+++ Data excerpts

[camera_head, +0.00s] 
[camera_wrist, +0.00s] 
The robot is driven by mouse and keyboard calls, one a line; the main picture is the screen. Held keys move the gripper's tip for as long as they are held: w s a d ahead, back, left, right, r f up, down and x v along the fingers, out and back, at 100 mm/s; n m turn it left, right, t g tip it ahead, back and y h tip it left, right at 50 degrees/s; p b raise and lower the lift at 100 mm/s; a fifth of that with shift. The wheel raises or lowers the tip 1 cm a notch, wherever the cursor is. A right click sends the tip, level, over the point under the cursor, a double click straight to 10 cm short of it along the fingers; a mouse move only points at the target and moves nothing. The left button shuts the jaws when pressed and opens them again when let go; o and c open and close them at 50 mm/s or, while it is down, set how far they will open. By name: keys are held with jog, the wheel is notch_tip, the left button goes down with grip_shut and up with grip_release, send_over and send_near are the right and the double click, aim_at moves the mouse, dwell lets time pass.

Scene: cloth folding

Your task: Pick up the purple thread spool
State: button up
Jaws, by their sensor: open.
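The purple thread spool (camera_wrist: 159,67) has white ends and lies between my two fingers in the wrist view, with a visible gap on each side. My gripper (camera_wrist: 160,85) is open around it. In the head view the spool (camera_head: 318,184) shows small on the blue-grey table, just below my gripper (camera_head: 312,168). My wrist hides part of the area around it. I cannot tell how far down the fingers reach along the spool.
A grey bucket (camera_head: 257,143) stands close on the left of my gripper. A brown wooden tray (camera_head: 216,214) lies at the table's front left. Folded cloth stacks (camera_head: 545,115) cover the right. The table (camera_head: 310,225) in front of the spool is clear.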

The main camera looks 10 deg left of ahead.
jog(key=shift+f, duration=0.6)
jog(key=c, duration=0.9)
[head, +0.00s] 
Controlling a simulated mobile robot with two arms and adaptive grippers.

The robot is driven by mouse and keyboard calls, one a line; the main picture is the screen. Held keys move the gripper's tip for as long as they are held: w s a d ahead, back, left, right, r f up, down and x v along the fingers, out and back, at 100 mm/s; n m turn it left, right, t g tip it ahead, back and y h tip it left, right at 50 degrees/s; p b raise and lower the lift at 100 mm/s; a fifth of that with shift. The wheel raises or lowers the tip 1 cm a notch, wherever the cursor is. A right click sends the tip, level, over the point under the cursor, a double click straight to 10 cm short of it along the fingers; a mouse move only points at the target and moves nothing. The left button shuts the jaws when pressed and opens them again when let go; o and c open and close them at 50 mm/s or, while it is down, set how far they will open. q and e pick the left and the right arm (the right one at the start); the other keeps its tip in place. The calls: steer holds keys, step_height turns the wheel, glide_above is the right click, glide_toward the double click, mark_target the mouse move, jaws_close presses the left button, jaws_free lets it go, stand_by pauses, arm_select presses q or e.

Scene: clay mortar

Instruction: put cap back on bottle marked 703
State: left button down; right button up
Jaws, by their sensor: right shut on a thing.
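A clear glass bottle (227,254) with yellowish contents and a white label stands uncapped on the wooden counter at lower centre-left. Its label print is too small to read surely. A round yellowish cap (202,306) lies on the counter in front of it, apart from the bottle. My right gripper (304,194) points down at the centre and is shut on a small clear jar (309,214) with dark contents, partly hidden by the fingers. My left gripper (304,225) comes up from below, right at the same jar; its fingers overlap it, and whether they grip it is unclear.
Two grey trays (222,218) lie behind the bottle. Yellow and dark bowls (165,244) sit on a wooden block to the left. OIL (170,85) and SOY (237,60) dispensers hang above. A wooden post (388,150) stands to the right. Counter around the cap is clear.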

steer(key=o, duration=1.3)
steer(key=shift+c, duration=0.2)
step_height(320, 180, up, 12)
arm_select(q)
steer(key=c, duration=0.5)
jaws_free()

++++++

** Do this **
Extract the complete data, matching each line exactly.

** Reply **
[camera_head, +0.00s] 
[camera_wrist, +0.00s] 
The robot is driven by mouse and keyboard calls, one a line; the main picture is the screen. Held keys move the gripper's tip for as long as they are held: w s a d ahead, back, left, right, r f up, down and x v along the fingers, out and back, at 100 mm/s; n m turn it left, right, t g tip it ahead, back and y h tip it left, right at 50 degrees/s; p b raise and lower the lift at 100 mm/s; a fifth of that with shift. The wheel raises or lowers the tip 1 cm a notch, wherever the cursor is. A right click sends the tip, level, over the point under the cursor, a double click straight to 10 cm short of it along the fingers; a mouse move only points at the target and moves nothing. The left button shuts the jaws when pressed and opens them again when let go; o and c open and close them at 50 mm/s or, while it is down, set how far they will open. By name: keys are held with jog, the wheel is notch_tip, the left button goes down with grip_shut and up with grip_release, send_over and send_near are the right and the double click, aim_at moves the mouse, dwell lets time pass.

Scene: cloth folding

Your task: Pick up the purple thread spool
State: button up
Jaws, by their sensor: open.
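The purple thread spool (camera_wrist: 159,67) has white ends and lies between my two fingers in the wrist view, with a visible gap on each side. My gripper (camera_wrist: 160,85) is open around it. In the head view the spool (camera_head: 318,184) shows small on the blue-grey table, just below my gripper (camera_head: 312,168). My wrist hides part of the area around it. I cannot tell how far down the fingers reach along the spool.
A grey bucket (camera_head: 257,143) stands close on the left of my gripper. A brown wooden tray (camera_head: 216,214) lies at the table's front left. Folded cloth stacks (camera_head: 545,115) cover the right. The table (camera_head: 310,225) in front of the spool is clear.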

The main camera looks 10 deg left of ahead.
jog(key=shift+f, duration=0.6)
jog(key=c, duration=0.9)
[head, +0.00s] 
Controlling a simulated mobile robot with two arms and adaptive grippers.

The robot is driven by mouse and keyboard calls, one a line; the main picture is the screen. Held keys move the gripper's tip for as long as they are held: w s a d ahead, back, left, right, r f up, down and x v along the fingers, out and back, at 100 mm/s; n m turn it left, right, t g tip it ahead, back and y h tip it left, right at 50 degrees/s; p b raise and lower the lift at 100 mm/s; a fifth of that with shift. The wheel raises or lowers the tip 1 cm a notch, wherever the cursor is. A right click sends the tip, level, over the point under the cursor, a double click straight to 10 cm short of it along the fingers; a mouse move only points at the target and moves nothing. The left button shuts the jaws when pressed and opens them again when let go; o and c open and close them at 50 mm/s or, while it is down, set how far they will open. q and e pick the left and the right arm (the right one at the start); the other keeps its tip in place. The calls: steer holds keys, step_height turns the wheel, glide_above is the right click, glide_toward the double click, mark_target the mouse move, jaws_close presses the left button, jaws_free lets it go, stand_by pauses, arm_select presses q or e.

Scene: clay mortar

Instruction: put cap back on bottle marked 703
State: left button down; right button up
Jaws, by their sensor: right shut on a thing.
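A clear glass bottle (227,254) with yellowish contents and a white label stands uncapped on the wooden counter at lower centre-left. Its label print is too small to read surely. A round yellowish cap (202,306) lies on the counter in front of it, apart from the bottle. My right gripper (304,194) points down at the centre and is shut on a small clear jar (309,214) with dark contents, partly hidden by the fingers. My left gripper (304,225) comes up from below, right at the same jar; its fingers overlap it, and whether they grip it is unclear.
Two grey trays (222,218) lie behind the bottle. Yellow and dark bowls (165,244) sit on a wooden block to the left. OIL (170,85) and SOY (237,60) dispensers hang above. A wooden post (388,150) stands to the right. Counter around the cap is clear.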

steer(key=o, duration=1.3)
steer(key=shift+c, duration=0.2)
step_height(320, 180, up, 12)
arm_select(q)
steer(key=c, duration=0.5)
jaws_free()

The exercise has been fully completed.